A mudança de percepção veio após sinalizações do governo de que o equilíbrio das contas se dará pelo aumento da receita, e não pelo corte de gastos.
O reflexo desse movimento foi a disparada do dólar para R$ 5,46 na semana passada, o maior patamar desde 2022, enquanto o Ibovespa está entre as bolsas globais que mais desvalorizaram no ano.
Em entrevista à CNN, Gustavo Franco, ex-presidente do BC e um dos “pais do Plano Real”, ressaltou que a falta de preocupação com a trajetória dos gastos públicos é o que explica o patamar mais alto da taxa de juros.
“[O governo] gasta hoje sem preocupação com as consequências de estar gastando o que talvez nem tenha. Sua dívida é muito grande, portanto, está “sacando” sobre o futuro. O juro alto reflete essa ansiedade”, disse.
O economista defende que haja uma dinâmica orçamentária para limitar as despesas. Em sua avaliação, o grande erro do governo é gastar sem ter recursos.
O gasto público hoje, com recursos que não existem, é uma aposta. É isso que faz os juros ficarem altos”, ressaltou.
Na mesma linha, Samuel Pessôa, pesquisador do Instituto Brasileiro de Economia da Fundação Getulio Vargas (Ibre/FGV) e da Julius Baer Brasil, disse que a responsabilidade é um risco, e que o governo não está construindo uma situação sustentável.

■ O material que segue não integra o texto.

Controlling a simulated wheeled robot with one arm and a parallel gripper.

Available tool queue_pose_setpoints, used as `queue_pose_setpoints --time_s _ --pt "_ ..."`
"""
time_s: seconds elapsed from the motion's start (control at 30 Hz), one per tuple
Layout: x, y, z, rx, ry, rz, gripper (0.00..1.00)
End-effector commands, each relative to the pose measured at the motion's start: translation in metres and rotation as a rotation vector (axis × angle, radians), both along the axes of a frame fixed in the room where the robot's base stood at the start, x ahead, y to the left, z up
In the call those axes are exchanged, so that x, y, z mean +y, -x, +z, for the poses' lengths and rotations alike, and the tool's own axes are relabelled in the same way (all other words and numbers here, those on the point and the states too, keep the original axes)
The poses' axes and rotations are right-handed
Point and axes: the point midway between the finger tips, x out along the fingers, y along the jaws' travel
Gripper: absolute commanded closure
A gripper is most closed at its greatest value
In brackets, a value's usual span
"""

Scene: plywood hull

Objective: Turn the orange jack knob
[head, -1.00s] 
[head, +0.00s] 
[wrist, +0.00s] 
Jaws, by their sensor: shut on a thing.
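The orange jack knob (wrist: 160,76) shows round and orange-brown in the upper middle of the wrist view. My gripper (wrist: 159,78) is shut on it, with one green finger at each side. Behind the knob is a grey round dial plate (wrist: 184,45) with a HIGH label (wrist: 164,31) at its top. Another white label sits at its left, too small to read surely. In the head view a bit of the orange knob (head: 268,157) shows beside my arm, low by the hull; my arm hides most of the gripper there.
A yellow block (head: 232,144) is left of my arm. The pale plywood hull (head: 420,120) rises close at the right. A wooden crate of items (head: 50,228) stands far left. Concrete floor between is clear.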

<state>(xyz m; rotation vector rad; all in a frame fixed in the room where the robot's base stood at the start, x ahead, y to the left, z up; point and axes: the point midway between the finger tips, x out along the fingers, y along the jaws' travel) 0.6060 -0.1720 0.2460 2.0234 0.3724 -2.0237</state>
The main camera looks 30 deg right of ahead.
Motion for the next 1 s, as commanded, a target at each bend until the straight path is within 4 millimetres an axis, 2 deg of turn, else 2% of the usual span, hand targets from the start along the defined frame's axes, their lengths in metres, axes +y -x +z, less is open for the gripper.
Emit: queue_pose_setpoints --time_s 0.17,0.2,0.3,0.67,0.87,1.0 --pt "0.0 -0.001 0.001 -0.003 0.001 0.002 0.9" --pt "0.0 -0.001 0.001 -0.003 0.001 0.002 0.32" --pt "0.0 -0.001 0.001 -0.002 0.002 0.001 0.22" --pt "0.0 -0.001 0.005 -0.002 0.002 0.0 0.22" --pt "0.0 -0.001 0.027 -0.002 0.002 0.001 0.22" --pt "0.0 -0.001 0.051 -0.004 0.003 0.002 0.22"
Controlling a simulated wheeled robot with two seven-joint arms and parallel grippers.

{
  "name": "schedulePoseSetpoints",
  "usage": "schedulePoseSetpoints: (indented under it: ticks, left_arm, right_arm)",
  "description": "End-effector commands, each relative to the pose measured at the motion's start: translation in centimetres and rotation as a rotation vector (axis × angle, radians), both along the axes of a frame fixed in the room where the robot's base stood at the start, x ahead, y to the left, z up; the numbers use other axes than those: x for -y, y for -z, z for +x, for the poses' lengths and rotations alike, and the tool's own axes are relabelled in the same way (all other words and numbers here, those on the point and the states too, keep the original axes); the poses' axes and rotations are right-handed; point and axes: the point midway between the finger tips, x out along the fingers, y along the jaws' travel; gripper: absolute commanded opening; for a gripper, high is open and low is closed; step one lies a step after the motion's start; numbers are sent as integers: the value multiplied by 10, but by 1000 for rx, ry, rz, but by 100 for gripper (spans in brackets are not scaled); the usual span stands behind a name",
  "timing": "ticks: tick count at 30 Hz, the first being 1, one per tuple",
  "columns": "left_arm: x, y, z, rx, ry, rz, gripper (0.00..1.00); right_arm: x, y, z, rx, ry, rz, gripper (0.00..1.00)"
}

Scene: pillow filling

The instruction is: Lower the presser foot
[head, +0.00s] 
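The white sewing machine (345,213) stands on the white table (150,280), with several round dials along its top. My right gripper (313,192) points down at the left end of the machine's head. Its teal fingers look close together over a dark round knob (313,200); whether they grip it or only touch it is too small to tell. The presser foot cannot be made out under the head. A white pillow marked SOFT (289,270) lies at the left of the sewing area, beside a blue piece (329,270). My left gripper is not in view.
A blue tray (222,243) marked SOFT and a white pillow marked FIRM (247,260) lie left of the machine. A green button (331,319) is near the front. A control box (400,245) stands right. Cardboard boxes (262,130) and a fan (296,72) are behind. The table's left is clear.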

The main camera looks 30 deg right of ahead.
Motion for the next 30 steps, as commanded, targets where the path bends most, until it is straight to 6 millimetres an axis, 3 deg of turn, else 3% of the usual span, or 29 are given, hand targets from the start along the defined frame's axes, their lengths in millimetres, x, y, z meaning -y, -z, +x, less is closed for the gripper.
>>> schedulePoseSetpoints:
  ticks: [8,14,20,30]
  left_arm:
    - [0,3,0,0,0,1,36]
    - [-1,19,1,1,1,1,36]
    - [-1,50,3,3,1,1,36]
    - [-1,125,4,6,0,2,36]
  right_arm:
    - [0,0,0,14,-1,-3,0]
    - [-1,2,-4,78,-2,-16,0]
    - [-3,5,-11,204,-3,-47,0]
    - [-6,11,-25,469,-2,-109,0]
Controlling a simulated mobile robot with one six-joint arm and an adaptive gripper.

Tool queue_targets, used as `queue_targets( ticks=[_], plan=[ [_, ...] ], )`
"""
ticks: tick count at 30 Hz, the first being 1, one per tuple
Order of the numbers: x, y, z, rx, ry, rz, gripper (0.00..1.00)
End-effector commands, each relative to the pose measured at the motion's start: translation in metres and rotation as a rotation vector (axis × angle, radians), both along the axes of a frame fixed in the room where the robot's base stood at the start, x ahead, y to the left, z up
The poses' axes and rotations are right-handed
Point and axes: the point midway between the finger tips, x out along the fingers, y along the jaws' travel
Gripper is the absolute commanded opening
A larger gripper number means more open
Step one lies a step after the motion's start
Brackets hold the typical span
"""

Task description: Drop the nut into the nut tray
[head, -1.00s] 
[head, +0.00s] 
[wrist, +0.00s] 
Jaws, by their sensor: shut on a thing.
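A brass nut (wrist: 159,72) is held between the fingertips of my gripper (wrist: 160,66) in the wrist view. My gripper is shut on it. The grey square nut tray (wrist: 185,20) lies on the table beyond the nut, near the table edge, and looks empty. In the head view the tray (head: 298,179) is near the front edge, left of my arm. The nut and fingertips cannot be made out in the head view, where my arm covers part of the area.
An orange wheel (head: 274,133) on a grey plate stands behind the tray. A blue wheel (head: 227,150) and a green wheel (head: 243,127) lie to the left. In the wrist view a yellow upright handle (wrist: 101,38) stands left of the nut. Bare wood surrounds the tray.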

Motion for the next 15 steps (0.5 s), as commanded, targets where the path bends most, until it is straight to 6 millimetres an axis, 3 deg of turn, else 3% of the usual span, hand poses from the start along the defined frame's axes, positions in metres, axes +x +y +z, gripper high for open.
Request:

“São seguidos os anos de déficit. A gente não conseguiu construir, nem estamos no caminho de construção de uma situação sustentável”, disse Pessôa ao participar do programa WW desta segunda-feira (24).
“Esse problema é nosso, que a gente vai ter que resolver. Se não resolver, a gente perde o que a construiu, porque a inflação volta em algum momento”.